Four Lions

26/05/11 - Commedia inglese su un gruppo di terroristi islamici: si ride poco e ci si domanda se non sarebbe stato necessario un diverso approccio culturale.

Chris Morris è una figura di comico britannico famoso in radio e alla TV che ora con Four Lions esordisce alla regia per lungometraggi. Sua palese intenzione è ridicolizzare il terrore islamico mostrando dei terroristi che si comportano da idioti. Ecco spiegata perciò la scelta di adottare un registro da commedia demenziale che, però, fa acqua da ogni parte. Su un piano meramente cinematografico, Four Lions mostra una regia approssimativa tipica di chi è a tutti gli effetti un principiante; la stessa sceneggiatura si limita a giocare al contro-cliché (il cliché visivo dei video girati dai terroristi, ad esempio) rimanendo perciò nel campo della risata crassa del tipo “tutto quel che pensate che un mujaheddin faccia sul serio è in realtà frutto della sua totale incompetenza”. Per conseguenza, sul piano della scrittura, tra il gruppo dei quattro scellerati che decidono di fare un attentato non emerge neppure un personaggio che sia degno di questo nome, che abbia un minimo di umanità e di credibilità. Ma in realtà fin qui non c’è nulla di grave perché significherebbe parlare di Four Lions come di un film mal riuscito; quel che davvero non risulta digeribile nel film d’esordio di Chris Morris è il suo approccio culturale, l’idea che sia giusto e necessario ridicolizzare l’Altro. Ciò è possibile farlo solo se si riesce anche ad assumere il punto di vista dell’Altro, se si fa un tentativo per cercare di comprendere le sue ragioni. E invece i protagonisti di Four Lions decidono di fare ed essere terroristi senza alcun motivo, probabilmente solo perché sono islamici.

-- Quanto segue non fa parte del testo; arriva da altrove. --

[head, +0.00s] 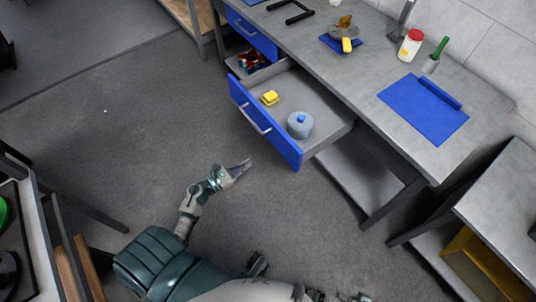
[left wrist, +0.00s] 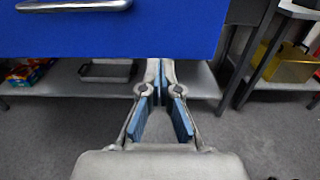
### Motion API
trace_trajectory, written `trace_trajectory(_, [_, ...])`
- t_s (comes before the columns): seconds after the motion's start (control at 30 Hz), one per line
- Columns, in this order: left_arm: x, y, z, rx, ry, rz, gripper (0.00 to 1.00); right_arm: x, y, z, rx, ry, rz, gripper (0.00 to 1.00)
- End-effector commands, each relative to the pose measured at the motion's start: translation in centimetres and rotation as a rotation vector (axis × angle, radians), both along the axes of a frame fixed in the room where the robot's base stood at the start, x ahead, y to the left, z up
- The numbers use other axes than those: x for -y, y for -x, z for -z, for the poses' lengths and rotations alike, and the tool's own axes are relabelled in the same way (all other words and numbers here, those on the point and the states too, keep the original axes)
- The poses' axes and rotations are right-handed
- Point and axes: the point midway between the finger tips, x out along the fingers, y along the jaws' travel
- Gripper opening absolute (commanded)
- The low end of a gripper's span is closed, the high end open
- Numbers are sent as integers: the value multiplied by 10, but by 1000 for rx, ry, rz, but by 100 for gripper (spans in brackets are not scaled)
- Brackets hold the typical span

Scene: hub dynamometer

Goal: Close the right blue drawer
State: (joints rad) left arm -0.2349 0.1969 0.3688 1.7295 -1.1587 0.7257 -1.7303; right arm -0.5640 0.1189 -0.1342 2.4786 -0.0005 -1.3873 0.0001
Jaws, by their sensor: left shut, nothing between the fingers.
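The right blue drawer (head: 287,147) stands pulled out from under the grey workbench in the head view. Its blue front has a metal handle (head: 256,119). Inside lie a yellow object (head: 270,97) and a grey cylinder with a blue top (head: 300,124). My right gripper cannot be clearly made out.
A left blue drawer front (head: 252,32) is further along the bench. A blue mat (head: 424,108), a white jar with a red lid (head: 410,45) and tools lie on the bench top (head: 372,78). A yellow bin (head: 478,265) stands at lower right. Floor before the drawer is clear.

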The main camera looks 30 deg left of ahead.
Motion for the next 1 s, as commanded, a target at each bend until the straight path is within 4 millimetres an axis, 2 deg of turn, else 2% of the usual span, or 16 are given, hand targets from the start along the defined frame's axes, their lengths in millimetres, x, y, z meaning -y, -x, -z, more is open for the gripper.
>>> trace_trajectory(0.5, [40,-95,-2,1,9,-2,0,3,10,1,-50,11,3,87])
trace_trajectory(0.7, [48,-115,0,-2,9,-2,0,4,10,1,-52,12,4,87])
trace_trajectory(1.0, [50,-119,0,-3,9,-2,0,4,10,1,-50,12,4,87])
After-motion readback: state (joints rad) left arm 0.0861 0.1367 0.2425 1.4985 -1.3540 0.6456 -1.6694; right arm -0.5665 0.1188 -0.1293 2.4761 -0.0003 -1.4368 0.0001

Ed ecco che allora emerge il razzismo di fondo di una operazione del genere, un razzismo forse involontario, ma su cui non si può soprassedere. Four Lions infatti racconta in realtà un punto di vista ben preciso, il presupposto e la presunzione che il modello occidentale sia per forza superiore a quello orientale; le canzoni e gli stili di vita dell’Occidente non possono non vincere sul resto. Si tratta di un approccio decisamente limitante se si vuole ragionare in qualche modo, sia pur in termini di commedia e sia pur su un piano demenziale, sul tema del conflitto religioso e culturale. Era forse esagerato aspettarsi che Chris Morris e i suoi collaboratori alla sceneggiatura avessero letto Orientalismo di Edward Said prima di mettersi al lavoro, ma almeno studiarsi Borat sarebbe stato utile. In quel film Sacha Baron-Cohen si travestiva esplicitamente da “alieno” per giocare consapevolmente sul tema dell’incomunicabilità Oriente-Occidente, qui invece si vuole pretendere di avere un punto di vista mujaheddin senza averne minimamente né gli strumenti né la volontà.